Mentalitas gemar membuang dapat dengan mudah meningkat menjadi lebih dari sekadar pemborosan kecil-kecilan. Hal itu dapat membuat orang tidak punya penghargaan dan tidak berpikir panjang, sehingga seenaknya saja membuang sejumlah besar makanan yang belum disentuh dan hal-hal lainnya. Orang-orang yang egois dan terpengaruh mode serta pilihan-pilihan yang sepele dalam apa yang disukai dan tidak disukai mungkin selalu terdorong untuk mengganti pakaian, furnitur, dan barang lainnya yang masih bagus kondisinya dengan yang baru.

Akan tetapi, mentalitas gemar membuang dapat meluas bukan hanya pada barang. Sebuah proyek di Jerman, yang bertujuan memanfaatkan perabot rumah tangga yang dibuang, baru-baru ini berkomentar, ”Cara kita memperlakukan furnitur ruang tamu, yang sudah tidak menarik lagi bagi kita lalu dibuang setelah lima tahun untuk diganti dengan yang baru, menular pada cara kita memperlakukan manusia.
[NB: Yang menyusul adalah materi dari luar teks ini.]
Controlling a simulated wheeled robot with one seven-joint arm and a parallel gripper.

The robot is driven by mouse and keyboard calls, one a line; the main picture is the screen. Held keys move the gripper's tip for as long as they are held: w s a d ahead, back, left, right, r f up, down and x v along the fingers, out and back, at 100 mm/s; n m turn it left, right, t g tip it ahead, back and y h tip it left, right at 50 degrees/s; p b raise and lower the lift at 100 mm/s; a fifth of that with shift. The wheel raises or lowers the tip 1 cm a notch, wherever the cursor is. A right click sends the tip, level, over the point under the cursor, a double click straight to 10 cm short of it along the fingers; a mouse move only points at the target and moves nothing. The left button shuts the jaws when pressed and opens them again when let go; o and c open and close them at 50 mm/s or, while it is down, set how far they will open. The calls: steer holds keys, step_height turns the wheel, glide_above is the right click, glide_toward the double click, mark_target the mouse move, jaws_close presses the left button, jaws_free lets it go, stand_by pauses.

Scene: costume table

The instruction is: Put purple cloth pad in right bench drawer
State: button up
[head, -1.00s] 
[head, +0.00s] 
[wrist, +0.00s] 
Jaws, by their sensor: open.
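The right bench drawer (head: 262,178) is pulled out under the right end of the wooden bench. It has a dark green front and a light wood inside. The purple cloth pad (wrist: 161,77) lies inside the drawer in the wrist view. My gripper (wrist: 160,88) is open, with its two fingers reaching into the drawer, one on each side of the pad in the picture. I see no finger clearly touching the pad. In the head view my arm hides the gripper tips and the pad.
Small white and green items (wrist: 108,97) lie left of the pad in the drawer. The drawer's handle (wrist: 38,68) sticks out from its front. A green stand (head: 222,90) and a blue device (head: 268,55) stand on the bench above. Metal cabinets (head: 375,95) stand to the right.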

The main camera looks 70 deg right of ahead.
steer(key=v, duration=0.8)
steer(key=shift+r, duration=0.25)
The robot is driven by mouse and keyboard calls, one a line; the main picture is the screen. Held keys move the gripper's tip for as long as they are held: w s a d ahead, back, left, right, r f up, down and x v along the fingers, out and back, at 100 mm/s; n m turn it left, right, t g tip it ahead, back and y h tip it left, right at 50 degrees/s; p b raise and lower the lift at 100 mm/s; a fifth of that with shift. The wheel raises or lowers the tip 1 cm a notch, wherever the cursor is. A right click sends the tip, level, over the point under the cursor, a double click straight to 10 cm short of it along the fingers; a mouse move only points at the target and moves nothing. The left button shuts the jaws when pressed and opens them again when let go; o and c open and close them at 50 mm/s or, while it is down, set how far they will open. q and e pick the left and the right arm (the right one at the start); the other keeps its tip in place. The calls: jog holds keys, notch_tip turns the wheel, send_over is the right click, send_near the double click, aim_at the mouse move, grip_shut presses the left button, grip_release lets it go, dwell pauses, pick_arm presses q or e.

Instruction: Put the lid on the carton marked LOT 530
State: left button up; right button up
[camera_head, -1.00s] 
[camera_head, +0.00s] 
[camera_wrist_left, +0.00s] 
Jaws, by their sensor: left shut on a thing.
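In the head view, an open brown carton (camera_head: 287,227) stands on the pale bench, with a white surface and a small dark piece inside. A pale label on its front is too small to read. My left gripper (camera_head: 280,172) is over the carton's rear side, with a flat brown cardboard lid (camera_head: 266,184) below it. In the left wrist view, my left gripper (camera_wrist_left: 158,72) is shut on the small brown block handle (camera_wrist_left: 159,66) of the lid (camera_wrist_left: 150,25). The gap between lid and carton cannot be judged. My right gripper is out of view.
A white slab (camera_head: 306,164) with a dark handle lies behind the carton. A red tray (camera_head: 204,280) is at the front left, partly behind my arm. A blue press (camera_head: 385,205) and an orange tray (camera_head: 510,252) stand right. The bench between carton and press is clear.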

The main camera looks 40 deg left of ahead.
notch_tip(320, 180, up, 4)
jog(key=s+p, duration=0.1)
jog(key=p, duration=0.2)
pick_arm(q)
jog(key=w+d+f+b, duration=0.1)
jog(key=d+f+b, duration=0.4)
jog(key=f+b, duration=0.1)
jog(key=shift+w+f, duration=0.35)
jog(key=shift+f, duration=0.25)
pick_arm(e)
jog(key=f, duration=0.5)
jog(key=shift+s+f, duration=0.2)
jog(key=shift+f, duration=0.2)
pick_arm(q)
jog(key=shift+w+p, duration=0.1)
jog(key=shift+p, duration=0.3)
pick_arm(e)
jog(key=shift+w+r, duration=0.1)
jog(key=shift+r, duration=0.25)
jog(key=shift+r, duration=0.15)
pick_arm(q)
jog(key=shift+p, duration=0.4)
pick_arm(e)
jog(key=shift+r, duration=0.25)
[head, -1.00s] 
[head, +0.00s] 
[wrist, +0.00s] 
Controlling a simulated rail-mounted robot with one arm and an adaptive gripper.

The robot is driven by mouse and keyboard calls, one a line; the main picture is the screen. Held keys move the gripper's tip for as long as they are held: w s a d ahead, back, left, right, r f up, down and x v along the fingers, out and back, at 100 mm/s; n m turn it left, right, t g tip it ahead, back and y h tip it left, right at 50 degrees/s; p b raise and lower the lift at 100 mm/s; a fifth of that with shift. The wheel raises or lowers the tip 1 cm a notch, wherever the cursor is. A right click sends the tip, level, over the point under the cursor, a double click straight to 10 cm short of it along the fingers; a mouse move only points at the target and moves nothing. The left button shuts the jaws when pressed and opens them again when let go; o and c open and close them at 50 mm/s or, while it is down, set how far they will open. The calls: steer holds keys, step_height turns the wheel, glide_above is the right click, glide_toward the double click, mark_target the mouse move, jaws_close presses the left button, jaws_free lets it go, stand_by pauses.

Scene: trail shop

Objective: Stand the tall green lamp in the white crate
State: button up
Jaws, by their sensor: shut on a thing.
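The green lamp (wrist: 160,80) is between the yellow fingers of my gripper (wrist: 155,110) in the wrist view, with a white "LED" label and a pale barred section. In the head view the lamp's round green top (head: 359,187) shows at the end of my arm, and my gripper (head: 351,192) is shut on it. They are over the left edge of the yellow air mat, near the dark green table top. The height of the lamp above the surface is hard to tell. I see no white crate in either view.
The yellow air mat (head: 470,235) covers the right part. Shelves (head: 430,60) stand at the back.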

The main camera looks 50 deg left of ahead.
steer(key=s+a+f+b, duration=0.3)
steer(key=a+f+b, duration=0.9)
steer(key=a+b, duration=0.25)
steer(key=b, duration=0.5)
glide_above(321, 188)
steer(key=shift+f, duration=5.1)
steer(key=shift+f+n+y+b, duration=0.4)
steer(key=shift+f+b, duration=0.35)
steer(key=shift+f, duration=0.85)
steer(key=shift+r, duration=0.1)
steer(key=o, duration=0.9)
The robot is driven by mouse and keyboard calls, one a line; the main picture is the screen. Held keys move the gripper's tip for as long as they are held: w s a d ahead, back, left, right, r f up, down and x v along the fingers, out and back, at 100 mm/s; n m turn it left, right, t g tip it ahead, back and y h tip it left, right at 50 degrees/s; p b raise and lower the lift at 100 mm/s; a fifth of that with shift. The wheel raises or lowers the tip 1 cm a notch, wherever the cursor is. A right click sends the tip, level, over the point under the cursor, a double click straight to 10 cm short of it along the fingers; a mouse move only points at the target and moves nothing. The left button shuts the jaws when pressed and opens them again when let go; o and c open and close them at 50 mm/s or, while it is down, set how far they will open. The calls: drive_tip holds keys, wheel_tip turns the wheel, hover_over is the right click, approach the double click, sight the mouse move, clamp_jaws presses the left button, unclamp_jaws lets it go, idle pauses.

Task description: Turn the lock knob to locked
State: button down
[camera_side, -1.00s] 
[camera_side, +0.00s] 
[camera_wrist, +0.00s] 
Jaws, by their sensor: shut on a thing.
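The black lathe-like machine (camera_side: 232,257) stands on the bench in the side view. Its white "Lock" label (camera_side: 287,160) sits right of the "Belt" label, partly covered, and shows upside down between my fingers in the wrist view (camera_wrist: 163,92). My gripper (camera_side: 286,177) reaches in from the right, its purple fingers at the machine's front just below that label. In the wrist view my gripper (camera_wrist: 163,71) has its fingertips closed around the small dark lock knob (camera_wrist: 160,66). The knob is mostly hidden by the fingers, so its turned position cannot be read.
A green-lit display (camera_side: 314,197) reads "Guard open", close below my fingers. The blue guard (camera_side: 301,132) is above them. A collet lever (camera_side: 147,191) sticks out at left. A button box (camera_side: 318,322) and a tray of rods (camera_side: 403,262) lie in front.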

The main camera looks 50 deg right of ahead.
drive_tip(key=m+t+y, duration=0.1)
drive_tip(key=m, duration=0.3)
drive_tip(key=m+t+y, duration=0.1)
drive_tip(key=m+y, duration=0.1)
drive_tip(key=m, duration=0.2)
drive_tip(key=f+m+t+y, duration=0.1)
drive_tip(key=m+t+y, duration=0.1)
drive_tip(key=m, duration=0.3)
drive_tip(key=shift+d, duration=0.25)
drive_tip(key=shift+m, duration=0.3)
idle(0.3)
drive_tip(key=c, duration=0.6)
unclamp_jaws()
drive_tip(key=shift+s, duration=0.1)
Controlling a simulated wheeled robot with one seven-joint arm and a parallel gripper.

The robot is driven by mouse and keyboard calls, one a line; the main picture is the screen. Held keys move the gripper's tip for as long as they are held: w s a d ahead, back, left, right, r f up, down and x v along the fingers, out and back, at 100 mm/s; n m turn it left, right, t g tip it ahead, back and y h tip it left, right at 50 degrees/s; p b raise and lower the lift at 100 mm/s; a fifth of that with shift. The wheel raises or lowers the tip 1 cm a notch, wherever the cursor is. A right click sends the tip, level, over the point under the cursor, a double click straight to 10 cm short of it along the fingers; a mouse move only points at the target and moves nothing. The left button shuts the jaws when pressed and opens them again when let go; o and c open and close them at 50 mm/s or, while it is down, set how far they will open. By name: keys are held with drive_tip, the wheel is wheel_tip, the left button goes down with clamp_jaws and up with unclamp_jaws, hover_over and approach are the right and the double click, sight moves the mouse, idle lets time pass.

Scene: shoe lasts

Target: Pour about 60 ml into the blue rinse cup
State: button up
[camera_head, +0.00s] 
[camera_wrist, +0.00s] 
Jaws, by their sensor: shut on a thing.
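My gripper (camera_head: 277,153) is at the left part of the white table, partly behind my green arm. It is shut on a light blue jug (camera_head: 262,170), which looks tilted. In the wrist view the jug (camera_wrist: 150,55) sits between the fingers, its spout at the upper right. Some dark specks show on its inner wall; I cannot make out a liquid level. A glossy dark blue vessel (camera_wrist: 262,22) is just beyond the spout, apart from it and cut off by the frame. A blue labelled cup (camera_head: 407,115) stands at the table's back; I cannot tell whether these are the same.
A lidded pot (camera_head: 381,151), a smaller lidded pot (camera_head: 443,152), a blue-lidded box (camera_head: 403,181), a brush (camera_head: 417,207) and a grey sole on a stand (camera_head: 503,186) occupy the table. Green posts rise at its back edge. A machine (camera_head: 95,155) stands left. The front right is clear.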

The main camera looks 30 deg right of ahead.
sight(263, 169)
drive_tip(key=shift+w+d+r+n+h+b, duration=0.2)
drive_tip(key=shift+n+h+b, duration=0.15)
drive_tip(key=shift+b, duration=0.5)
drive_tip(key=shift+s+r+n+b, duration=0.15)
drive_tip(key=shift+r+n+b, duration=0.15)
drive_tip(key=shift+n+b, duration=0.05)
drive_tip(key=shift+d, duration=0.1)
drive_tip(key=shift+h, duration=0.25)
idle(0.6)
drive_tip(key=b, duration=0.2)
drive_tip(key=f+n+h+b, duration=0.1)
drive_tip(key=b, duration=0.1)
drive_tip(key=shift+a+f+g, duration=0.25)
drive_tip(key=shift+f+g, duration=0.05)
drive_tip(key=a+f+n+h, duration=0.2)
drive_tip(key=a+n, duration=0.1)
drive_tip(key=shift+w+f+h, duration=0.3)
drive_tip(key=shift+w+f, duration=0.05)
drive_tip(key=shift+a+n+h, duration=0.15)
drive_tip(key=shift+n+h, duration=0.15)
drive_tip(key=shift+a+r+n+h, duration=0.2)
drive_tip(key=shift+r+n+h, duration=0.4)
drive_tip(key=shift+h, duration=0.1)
Pertanyaannya adalah berapa lama masyarakat kita dapat mentoleransi hal ini.” Laporan itu menjelaskan, ”Begitu seseorang tidak mampu lagi melaksanakan tugasnya seefisien mungkin, ia langsung diganti. Lagi pula, masih ada banyak tenaga kerja yang tersedia!”

Dalam bukunya Earth in the Balance, mantan Wakil Presiden AS Al Gore mengajukan pertanyaan yang relevan, ”Jika kita sampai menganggap barang yang kita gunakan sebagai barang sekali pakai, apakah cara berpikir kita juga telah berubah mengenai sesama? . . . Apakah kita, dalam proses itu, telah kehilangan penghargaan akan keunikan tiap-tiap pribadi?”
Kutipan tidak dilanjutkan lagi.